Even the park a few blocks down the street has the same sky. Incredible!
I think the listing agent should have just stuck with the classic Czech Sky. At least then they would have fit in.
A nice looking small home, but with multiple listing issues. “Awaken to the sound of sea lions barking” is not the best opening and should’ve been left out. Barking dogs would never have been mentioned. Also, though google maps shows a pleasant real life situation, the concept of being “sandwiched between” two of anything, even nice parks, has an unappetizing (you’ll forgive me) ring to it, like being jammed between two unpleasant fellow travelers when flying coach. Also mentioned are “beach improvements.” There’s mucho room for them – one of the most beautiful coasts in the world and the Powers That Be chose to line it for several miles with… railroad tracks. Another crime against prime real estate, the only natural drawback of which in this case is frequently overcast skies. The last couple pics show why they bothered to photoshop in blue around the house. Too bad they didn’t green up the lawn, too. And please… someone finish out that garage interior. Until then, either don’t include any photos of it or use just one.
The home, while currently decent, would benefit from some upgrades. Photos show the main living area is unnecessarily chopped up. A solid wall separates the claustrophobic entry from the dining area (both spaces are to the left of the living room when facing the fireplace). I’d remove that wall or make it a half wall. The small wing walls between living and dining could be removed or replaced by columns if structurally needed. The walls to the right of the FP might go as well, depending on how the bedrooms are laid out along the current hallway. These removals would open up the living space, creating the illusion of a lot more room. Ditch the carpet for the hardwood floors and either remove or paint over the tired paneling. Unless a sleek modern look is the desired result, that fireplace needs some sort of mantelpiece, even a minimal one. (BTW, does it look to anyone else like the living room floor is sloping down slightly to the left when facing the fireplace?)
Moving on, that’s a great kitchen, but I’d change out the carpet for something more easily cleaned. The bedrooms are small; enlarging the windows to full length would help, though it would be expensive. The backyard has lots of potential, first by simply watering it, but also from adding improvements. Hopefully dry conditions aren’t what made the owners remove a mature tree in the front yard. You can see it in the street view, as well as the remaining stump in the first photo above.
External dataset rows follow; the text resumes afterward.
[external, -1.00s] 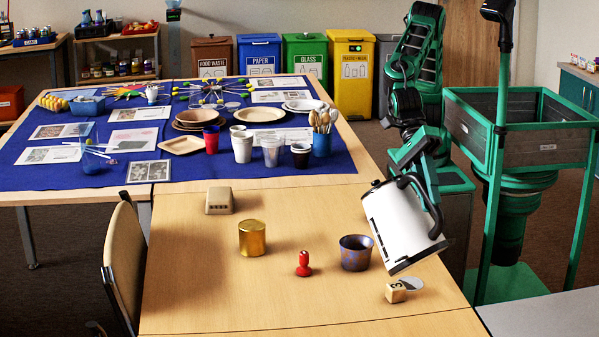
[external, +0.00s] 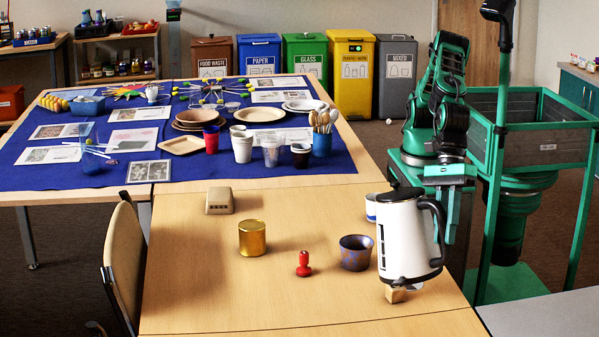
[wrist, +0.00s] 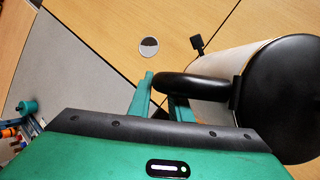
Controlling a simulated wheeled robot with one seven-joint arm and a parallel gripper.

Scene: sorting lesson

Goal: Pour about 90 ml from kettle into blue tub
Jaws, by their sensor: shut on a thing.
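The white kettle (external: 402,240) with black lid, base and handle is upright, with its handle towards my gripper (external: 447,228). My gripper is shut on the black handle, which also shows in the wrist view (wrist: 195,86) between the fingers (wrist: 162,100). The kettle's base overlaps the wooden block in the picture; I cannot tell the gap to the table. A small white-and-blue container (external: 371,207) is partly hidden behind the kettle. A blue-and-copper patterned pot (external: 356,253) stands left of the kettle. I cannot tell which is the blue tub. No liquid is visible.
A wooden block (external: 396,295) is partly covered by the kettle. A round grey disc (wrist: 149,46) lies on the table. A red stamp-like piece (external: 304,264), gold cylinder (external: 253,238) and beige box (external: 219,201) stand to the left. The table's front left is clear.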

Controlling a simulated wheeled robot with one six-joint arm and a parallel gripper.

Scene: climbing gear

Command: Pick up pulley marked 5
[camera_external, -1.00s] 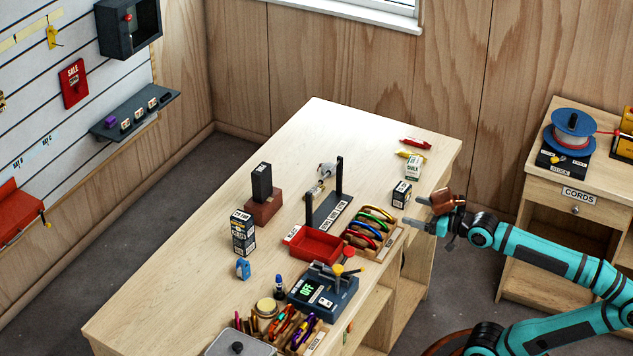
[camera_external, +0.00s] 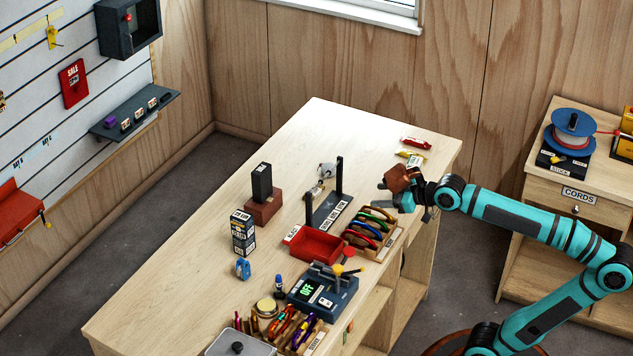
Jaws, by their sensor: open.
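My gripper (camera_external: 396,195) is open above the right side of the table, just behind the rack of coloured carabiners (camera_external: 370,226). No number 5 can be read on anything. A small blue pulley-like piece (camera_external: 242,269) stands on the table's left part, well away from my gripper. Silver metal pieces (camera_external: 326,171) are at the black-post stand (camera_external: 338,190); I cannot tell whether one is a pulley. A purple piece (camera_external: 109,121) sits on the dark wall shelf (camera_external: 150,111), too small to identify.
A red tray (camera_external: 317,245), a scale reading OFF (camera_external: 322,290) and a black-and-white box (camera_external: 243,233) stand on the table (camera_external: 170,295). A dark block on a brown base (camera_external: 262,208) stands behind. Red and yellow packets lie at the far right.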

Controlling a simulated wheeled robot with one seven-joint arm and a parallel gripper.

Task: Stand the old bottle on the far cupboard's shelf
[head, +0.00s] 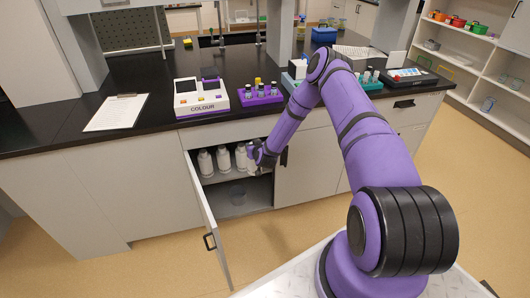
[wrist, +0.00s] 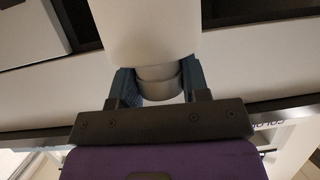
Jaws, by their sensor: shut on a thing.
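My gripper (head: 257,156) is at the open cupboard (head: 233,192) under the bench. In the wrist view my gripper (wrist: 160,88) has its blue fingers shut on both sides of the grey neck of a white bottle (wrist: 145,35). In the head view the held bottle (head: 252,166) hangs below my gripper, partly hidden by it. White bottles with grey tops stand in a row on the cupboard's upper shelf (head: 210,179), just left of my gripper; two are the left bottle (head: 205,163) and the middle bottle (head: 223,159). I cannot tell whether the held bottle touches the shelf.
The cupboard door (head: 207,222) stands open toward me on the left. A clear container (head: 238,195) is on the cupboard's lower level. The bench top holds a colour meter (head: 201,97), a purple vial rack (head: 261,95) and a clipboard (head: 116,112). Floor in front is clear.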

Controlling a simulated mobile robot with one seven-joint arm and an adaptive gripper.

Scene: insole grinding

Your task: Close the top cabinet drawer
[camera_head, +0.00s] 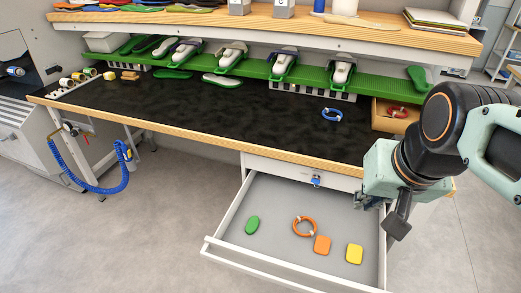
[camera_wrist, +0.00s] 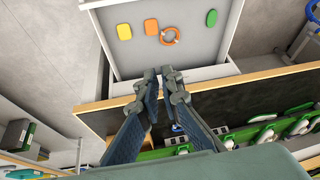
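The top cabinet drawer (camera_head: 225,213) is pulled far out from under the bench. Its front panel (camera_head: 265,266) faces the lower edge of the head view. In the wrist view, the grey drawer (camera_wrist: 190,38) shows at the top, turned around. My gripper (camera_head: 368,203) hangs near the drawer's right rear side, by the bench edge. In the wrist view, my gripper's fingertips (camera_wrist: 160,73) come close together with a narrow gap. No object shows between them. Whether they touch the drawer or bench cannot be told.
The drawer holds a green piece (camera_head: 252,225), orange ring (camera_head: 304,226), orange block (camera_head: 322,245) and yellow block (camera_head: 354,254). A blue coiled hose (camera_head: 95,186) hangs left. Floor before the drawer is clear.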

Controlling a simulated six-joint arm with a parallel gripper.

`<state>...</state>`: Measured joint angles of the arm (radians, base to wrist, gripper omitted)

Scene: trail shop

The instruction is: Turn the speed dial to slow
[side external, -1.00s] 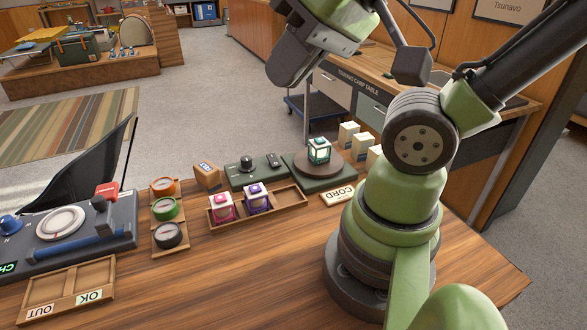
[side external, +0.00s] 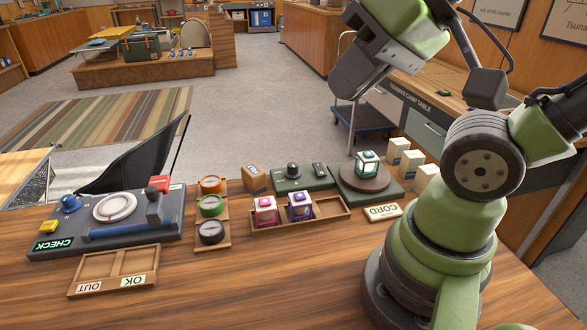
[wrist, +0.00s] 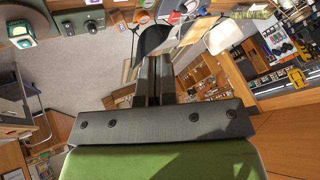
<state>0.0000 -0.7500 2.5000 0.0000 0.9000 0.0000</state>
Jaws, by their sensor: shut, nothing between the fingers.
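A black round dial (side external: 293,169) stands on a dark green control box (side external: 301,184), with a small switch (side external: 320,170) to its right. Its pointer setting and any speed marks are too small to read. The box adjoins a green base with a brown turntable (side external: 365,182) bearing a teal lantern (side external: 367,162). The dial also shows at the top left of the wrist view (wrist: 83,20). My gripper (side external: 342,92) is raised high above the table, well apart from the dial. In the wrist view its dark fingers (wrist: 154,78) are together and empty.
A tray (side external: 330,208) with pink and purple lanterns lies in front of the control box. A CORD sign (side external: 383,212) and pale boxes are right.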

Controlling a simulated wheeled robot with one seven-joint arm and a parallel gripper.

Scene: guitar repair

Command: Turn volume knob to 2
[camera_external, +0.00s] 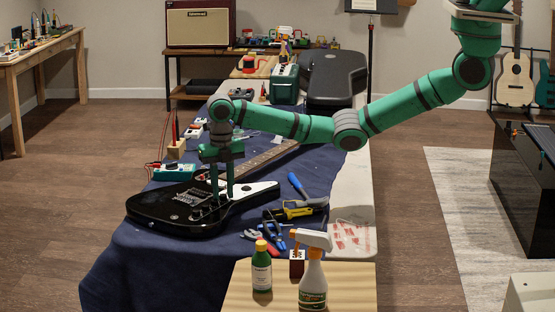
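A black electric guitar (166,212) with a white pickguard edge lies flat on the dark blue cloth. Its neck runs toward the back right. My gripper (222,196) points straight down over the guitar body, with its two fingers at the area of the control knobs (214,205). The fingers stand slightly apart at this scale. The knobs are tiny and partly hidden by the fingers, so I cannot tell which one is the volume knob, its setting, or whether the fingers touch it.
Pliers (270,228), a yellow-black tool (295,212) and a blue-handled tool (297,185) lie right of the guitar. A green bottle (261,268) and a spray bottle (313,282) stand in front. A multimeter (174,171) lies behind the guitar. Bare cloth shows at front left.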

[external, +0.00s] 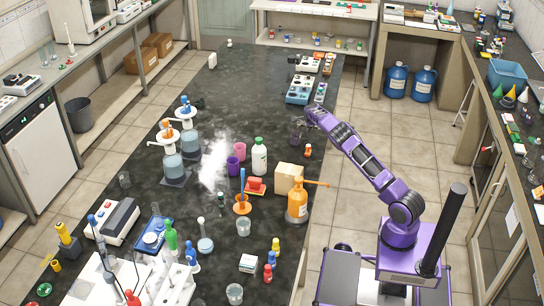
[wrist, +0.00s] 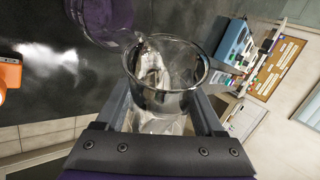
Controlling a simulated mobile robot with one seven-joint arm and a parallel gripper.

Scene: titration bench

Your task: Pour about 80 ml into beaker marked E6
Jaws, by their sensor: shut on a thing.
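My gripper (external: 311,117) is over the right edge of the dark bench. In the wrist view its jaws (wrist: 166,92) are shut on a clear glass beaker (wrist: 165,102), whose open rim faces the camera. Any liquid level in it is hard to tell through reflections. A second glass vessel with purple-tinted contents (wrist: 108,20) is just beyond its rim, cut off by the top edge. In the external view this purple-tinted vessel (external: 296,134) stands on the bench beside the gripper. I cannot read an E6 mark on either, nor tell whether they touch.
A white bottle with green cap (external: 260,157), a tan block (external: 288,178) and an orange bottle (external: 297,203) stand nearer. Blue equipment (external: 299,90) is farther back. The bench around the purple-tinted vessel is mostly clear.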

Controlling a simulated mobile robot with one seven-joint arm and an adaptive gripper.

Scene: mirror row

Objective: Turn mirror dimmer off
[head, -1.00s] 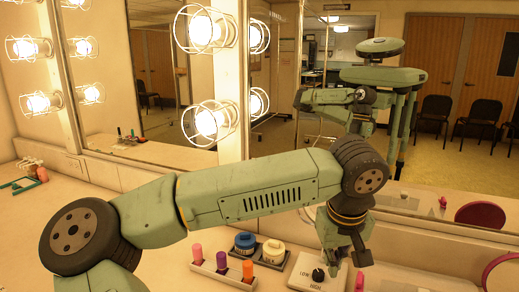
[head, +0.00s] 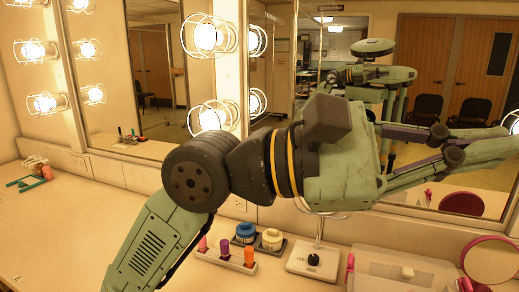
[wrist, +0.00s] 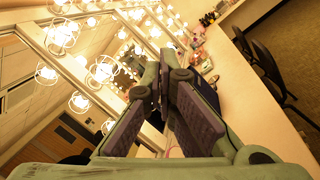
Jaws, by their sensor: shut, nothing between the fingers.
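The mirror dimmer is a white box (head: 302,268) with a dark knob (head: 313,259) and LOW and HIGH labels. It stands on the counter at bottom centre in the head view, uncovered. The knob is too small for me to tell its exact setting. The caged mirror bulbs (head: 212,118) glow brightly; they also glow in the wrist view (wrist: 80,103). My gripper (head: 500,140) reaches to the right, above and apart from the dimmer. In the wrist view my gripper (wrist: 163,68) has its fingers brought together and empty. The dimmer cannot be made out there.
A makeup holder with an orange tube (head: 249,257) and blue and white jars (head: 245,233) stand left of the dimmer. A clear box (head: 400,271) and a pink-rimmed mirror (head: 490,262) are to its right. The left counter is mostly bare. The wall mirror reflects me.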

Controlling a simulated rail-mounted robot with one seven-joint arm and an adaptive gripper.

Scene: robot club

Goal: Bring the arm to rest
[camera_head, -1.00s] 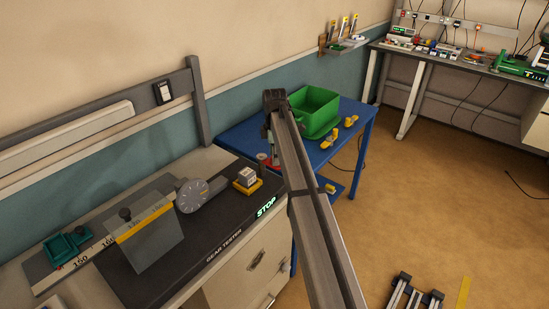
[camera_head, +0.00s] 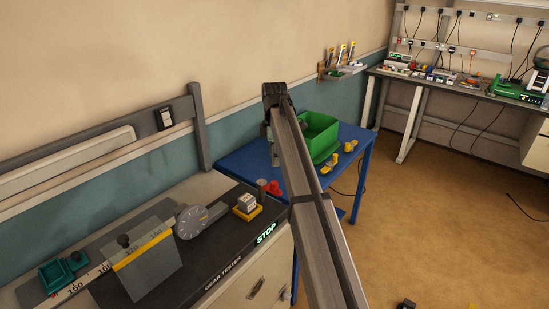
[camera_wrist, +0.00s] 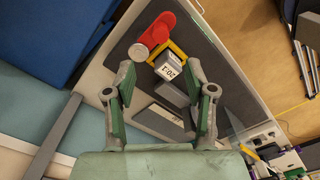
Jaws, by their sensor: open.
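My arm (camera_head: 318,205) reaches from the bottom of the head view to above the gap between the bench and the blue table. My gripper (camera_wrist: 160,68) is open in the wrist view, its two green-and-grey fingers spread apart with nothing held. Beyond the fingers are a white numbered block (camera_wrist: 170,68) in a yellow holder (camera_wrist: 179,49), a grey cylinder (camera_wrist: 138,52) and a red piece (camera_wrist: 160,28). In the head view the gripper is mostly hidden behind my arm.
A green bin (camera_head: 322,138) and yellow pieces (camera_head: 349,146) are on the blue table (camera_head: 235,160). The brown floor (camera_head: 440,210) at right is largely clear.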

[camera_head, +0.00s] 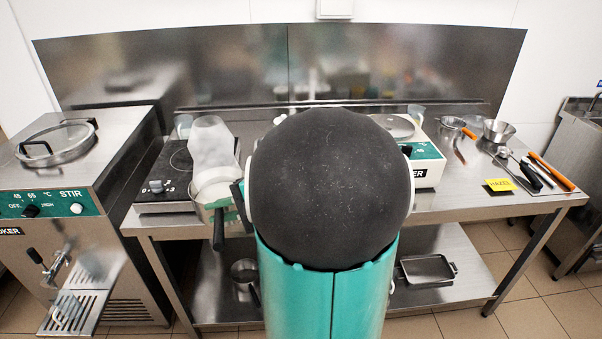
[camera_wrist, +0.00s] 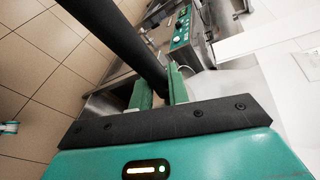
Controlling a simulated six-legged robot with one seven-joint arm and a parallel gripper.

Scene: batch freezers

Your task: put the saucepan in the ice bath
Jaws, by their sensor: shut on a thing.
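The saucepan (camera_head: 203,207) is a small metal pan with pale contents and a dark handle, at the front edge of the counter beside the hob, left of my arm in the head view. I cannot tell whether its base touches anything. In the wrist view my gripper (camera_wrist: 161,92) has its green fingers shut on the dark handle (camera_wrist: 125,45), which runs off to the upper left. In the head view my arm hides most of the gripper. I cannot pick out the ice bath in either view; my arm covers the middle of the counter.
A hob (camera_head: 164,182) is behind the saucepan, with a translucent tall container (camera_head: 210,145). A STIR cooker (camera_head: 75,190) stands at left. At right are a metal bowl (camera_head: 498,131), a yellow HAZEL card (camera_head: 498,185) and several utensils. A tray (camera_head: 427,270) lies on the lower shelf.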

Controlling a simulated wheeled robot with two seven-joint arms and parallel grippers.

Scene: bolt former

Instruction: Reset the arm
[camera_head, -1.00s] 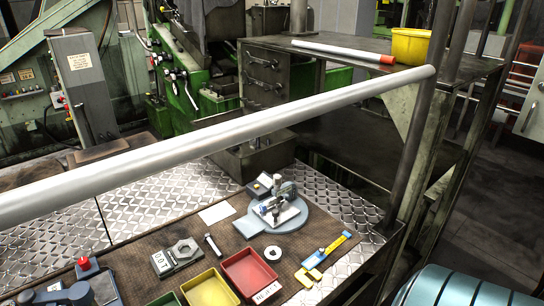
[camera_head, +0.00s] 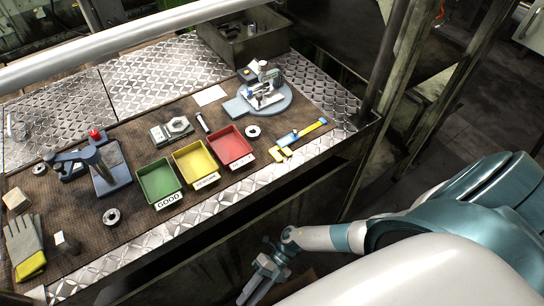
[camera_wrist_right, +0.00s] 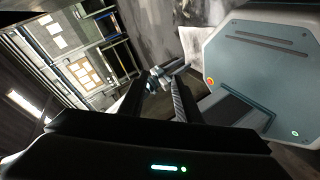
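My right arm comes in from the right in the head view. Its right gripper (camera_head: 256,288) hangs low in front of the workbench (camera_head: 215,203), below the front edge and clear of it. In the right wrist view the two dark fingers of this gripper (camera_wrist_right: 157,92) stand apart with nothing gripped between them. A small metallic part shows beyond the fingertips; I cannot tell what it is. My left gripper is not seen in the head view.
The bench holds a green bin (camera_head: 158,184), a yellow bin (camera_head: 195,165), a red bin (camera_head: 231,149), a measuring device (camera_head: 264,96), a blue press-like stand (camera_head: 104,170), a yellow-blue caliper (camera_head: 298,138) and gloves (camera_head: 22,245). A grey rail (camera_head: 120,42) crosses above. Floor at right is open.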

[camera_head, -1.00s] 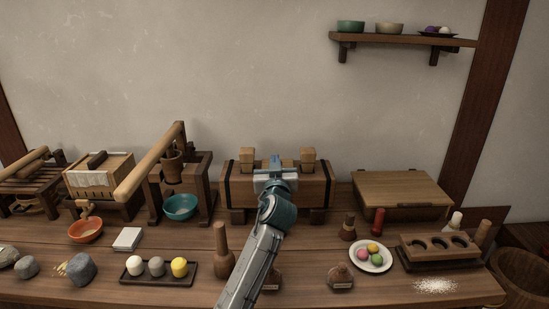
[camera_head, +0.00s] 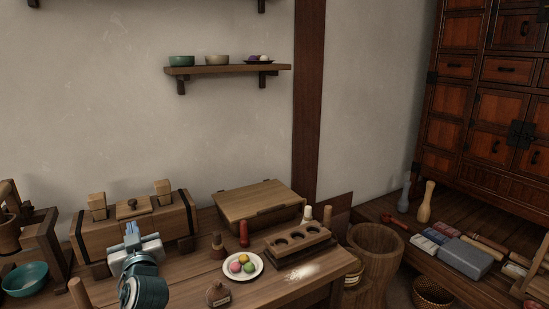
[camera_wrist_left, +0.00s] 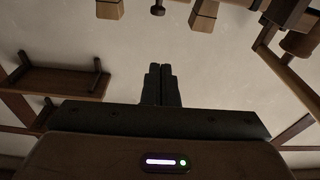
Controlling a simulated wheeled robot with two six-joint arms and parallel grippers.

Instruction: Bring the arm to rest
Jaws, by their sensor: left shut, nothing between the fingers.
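My left gripper (camera_head: 132,236) is in the lower left of the head view, in front of the wooden chest with two upright pegs (camera_head: 140,222). Its fingers are together with nothing between them. In the left wrist view the two dark fingers (camera_wrist_left: 161,85) stand side by side, closed, against the pale wall. That view looks turned over, with the wall shelf (camera_wrist_left: 52,82) at left. My right gripper is in neither view.
Near the gripper stand a teal bowl (camera_head: 24,279), a small bottle (camera_head: 218,294), a plate of coloured balls (camera_head: 258,268) and a wooden mould (camera_head: 298,242). A lidded box (camera_head: 258,200) sits behind. A wooden tub (camera_head: 374,262) and a low bench (camera_head: 480,215) lie to the right.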

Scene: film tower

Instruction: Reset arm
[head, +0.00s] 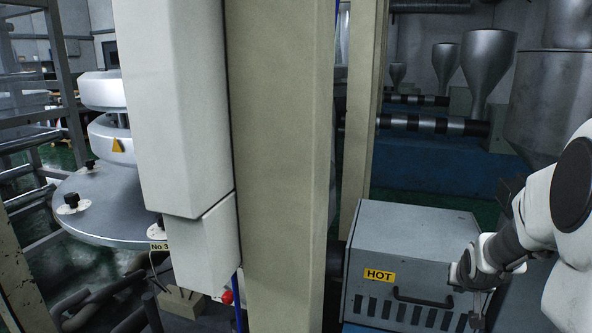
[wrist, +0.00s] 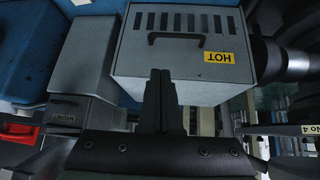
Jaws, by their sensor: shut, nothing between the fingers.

Looking at the street view, my thought is that the agent was trying to erase the fact that it has power lines all over the view above. The photo for the front of the house was off-centered enough to miss the pole. Although, they weren’t too careful. They erased the power lines in the front yard from the photo of the back yard, but missed erasing the pole, probably because it looks like it’s something attached to the top of the chimney.
I’m with Em – get rid of the pink carpets. I can’t tell if that’s carpet in the kitchen/dining area, or if it’s just ugly linoleum or laminate with a fine speckled pattern.
Also, for those cold winters, it would be a good thing to finish out the garage with insulation given that the laundry is out there as well as the water heater.
That’s some really brown grass. There needs to be color correction, but I doubt that you’d be able to correct the brown enough to look very green. It is what it is. I’m not a big fan of watering the lawn if you can get by without it. I don’t water mine and I’ve got a healthy well.
@Frodo: I noticed the oddly placed power lines in the street view, too. The pole for this house is pretty much in the middle of the front yard. Not just in the middle of the frontage, but set back into the yard itself. Who does that? It must be even odder looking, sitting out there by itself, now that the giant tree is gone.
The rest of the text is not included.